Look for "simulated" in each line of the entries, and return the matching lines.
--- PROVIDED RECORDS ---
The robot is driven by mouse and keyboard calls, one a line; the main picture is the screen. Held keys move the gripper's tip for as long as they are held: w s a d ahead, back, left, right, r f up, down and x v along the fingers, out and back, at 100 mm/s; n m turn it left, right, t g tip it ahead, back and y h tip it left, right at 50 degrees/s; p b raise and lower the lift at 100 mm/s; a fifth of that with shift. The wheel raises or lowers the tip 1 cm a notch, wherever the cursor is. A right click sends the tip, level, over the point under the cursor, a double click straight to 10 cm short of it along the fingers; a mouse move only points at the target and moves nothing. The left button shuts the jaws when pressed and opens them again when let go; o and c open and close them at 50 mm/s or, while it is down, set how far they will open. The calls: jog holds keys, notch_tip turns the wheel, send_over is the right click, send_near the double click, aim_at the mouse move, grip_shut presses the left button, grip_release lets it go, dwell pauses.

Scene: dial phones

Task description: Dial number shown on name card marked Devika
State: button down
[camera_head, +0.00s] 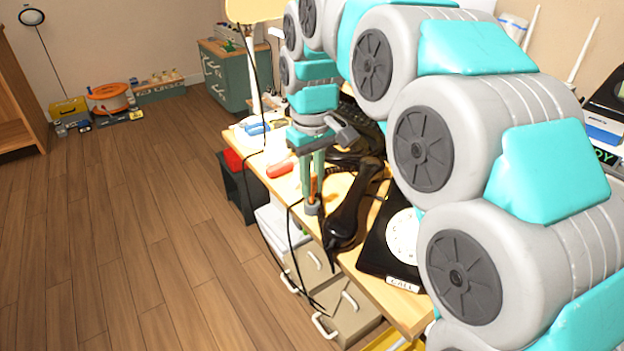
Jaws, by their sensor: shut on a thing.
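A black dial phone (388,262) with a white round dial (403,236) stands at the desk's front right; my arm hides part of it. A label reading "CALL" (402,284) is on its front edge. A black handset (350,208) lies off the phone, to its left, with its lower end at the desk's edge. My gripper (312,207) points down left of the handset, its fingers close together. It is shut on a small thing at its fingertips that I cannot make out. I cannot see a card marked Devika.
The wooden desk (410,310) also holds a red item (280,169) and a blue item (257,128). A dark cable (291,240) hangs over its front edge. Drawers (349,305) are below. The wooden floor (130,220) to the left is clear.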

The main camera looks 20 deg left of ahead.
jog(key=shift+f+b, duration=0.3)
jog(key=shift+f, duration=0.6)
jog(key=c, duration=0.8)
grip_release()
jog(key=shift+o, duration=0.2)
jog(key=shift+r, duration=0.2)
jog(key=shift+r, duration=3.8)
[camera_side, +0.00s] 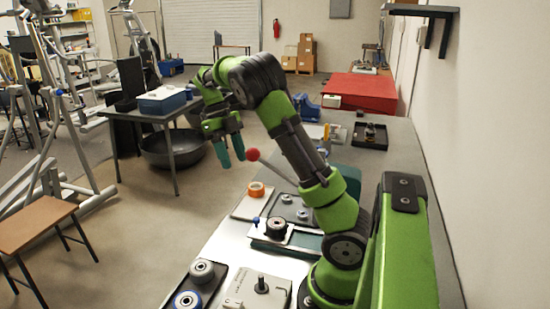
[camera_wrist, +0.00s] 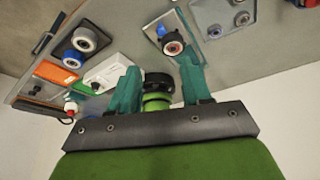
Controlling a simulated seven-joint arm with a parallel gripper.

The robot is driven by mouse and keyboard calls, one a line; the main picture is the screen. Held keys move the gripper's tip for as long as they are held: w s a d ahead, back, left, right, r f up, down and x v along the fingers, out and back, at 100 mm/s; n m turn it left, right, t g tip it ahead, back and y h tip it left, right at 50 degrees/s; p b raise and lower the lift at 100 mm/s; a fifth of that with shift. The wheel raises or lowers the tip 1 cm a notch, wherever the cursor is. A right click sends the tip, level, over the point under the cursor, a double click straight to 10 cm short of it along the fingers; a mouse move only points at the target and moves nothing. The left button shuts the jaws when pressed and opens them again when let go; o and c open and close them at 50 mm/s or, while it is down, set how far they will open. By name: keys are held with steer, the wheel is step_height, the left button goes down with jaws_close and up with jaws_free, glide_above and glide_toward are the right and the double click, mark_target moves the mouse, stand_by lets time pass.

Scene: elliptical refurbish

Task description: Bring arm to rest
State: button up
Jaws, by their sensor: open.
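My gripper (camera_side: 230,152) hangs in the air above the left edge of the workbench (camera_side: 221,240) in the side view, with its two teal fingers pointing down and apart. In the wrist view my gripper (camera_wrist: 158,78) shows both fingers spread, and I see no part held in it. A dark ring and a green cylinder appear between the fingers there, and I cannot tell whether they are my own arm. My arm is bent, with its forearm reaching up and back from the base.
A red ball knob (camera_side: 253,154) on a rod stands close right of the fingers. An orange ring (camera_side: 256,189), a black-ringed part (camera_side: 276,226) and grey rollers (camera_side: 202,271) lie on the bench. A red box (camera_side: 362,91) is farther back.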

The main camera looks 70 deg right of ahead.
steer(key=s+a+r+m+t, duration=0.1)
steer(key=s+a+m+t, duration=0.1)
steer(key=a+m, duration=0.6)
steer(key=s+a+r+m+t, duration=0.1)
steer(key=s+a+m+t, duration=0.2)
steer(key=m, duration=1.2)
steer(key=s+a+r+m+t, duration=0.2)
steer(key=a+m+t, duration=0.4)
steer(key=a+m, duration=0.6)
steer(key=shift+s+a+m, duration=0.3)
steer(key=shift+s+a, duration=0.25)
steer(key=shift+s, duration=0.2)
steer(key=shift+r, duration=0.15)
---
--- PROVIDED RECORDS ---
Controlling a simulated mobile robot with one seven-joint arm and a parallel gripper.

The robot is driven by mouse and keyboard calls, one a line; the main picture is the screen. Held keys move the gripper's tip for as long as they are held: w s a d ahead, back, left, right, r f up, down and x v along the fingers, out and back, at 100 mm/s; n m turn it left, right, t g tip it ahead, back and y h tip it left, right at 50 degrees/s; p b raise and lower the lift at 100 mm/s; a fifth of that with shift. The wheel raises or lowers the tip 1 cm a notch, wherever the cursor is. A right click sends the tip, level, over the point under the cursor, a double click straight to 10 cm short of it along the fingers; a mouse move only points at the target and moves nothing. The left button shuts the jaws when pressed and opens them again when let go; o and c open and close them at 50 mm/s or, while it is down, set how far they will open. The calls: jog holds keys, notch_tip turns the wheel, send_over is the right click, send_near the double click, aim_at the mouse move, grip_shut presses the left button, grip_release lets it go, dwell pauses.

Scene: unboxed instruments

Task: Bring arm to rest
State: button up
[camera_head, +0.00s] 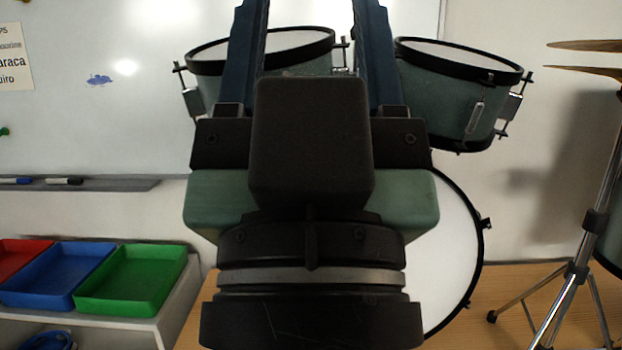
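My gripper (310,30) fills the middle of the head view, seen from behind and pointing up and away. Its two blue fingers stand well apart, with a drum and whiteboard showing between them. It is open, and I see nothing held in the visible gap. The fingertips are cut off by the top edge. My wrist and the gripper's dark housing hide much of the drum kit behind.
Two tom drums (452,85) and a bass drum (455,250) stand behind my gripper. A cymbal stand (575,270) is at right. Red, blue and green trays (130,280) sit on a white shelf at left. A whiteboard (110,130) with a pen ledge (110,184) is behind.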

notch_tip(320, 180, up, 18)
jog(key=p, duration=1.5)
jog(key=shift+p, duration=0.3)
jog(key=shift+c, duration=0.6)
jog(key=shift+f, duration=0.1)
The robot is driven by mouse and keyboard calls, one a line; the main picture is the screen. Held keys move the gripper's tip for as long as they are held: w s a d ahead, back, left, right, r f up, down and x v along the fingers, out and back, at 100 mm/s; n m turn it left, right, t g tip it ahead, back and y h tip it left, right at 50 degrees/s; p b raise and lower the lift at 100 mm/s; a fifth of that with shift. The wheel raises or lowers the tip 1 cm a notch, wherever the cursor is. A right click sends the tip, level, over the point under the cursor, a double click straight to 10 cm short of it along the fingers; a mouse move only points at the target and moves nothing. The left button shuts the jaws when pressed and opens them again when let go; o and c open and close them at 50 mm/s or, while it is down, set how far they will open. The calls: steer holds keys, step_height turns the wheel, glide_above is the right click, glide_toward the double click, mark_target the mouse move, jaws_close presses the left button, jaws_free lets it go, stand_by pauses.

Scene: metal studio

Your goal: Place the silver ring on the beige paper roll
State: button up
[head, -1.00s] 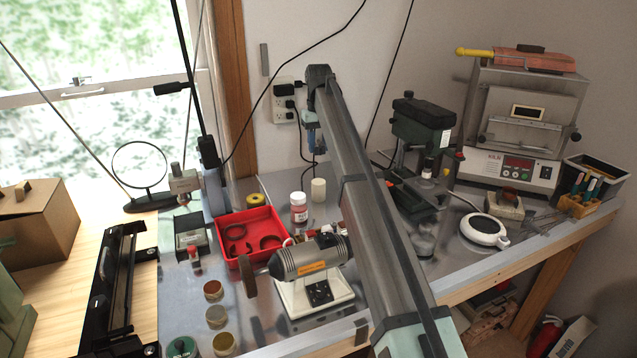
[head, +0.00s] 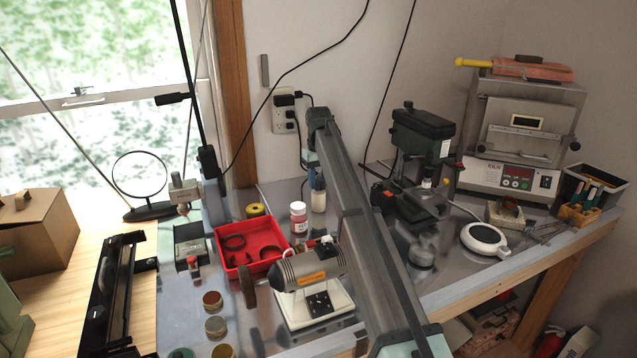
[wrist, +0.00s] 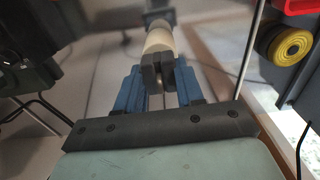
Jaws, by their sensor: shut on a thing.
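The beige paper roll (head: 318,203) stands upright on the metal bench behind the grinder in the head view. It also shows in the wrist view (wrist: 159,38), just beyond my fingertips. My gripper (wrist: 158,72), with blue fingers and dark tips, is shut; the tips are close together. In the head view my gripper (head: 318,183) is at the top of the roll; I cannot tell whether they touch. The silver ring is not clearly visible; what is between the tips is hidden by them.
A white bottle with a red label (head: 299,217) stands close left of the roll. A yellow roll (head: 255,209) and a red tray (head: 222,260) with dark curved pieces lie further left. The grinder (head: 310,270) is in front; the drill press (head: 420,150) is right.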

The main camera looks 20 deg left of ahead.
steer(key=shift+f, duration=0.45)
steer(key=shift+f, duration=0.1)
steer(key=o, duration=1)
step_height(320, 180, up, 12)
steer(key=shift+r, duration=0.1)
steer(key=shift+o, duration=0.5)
---
» TASK ANSWER:
Controlling a simulated seven-joint arm with a parallel gripper.
Controlling a simulated mobile robot with one seven-joint arm and a parallel gripper.

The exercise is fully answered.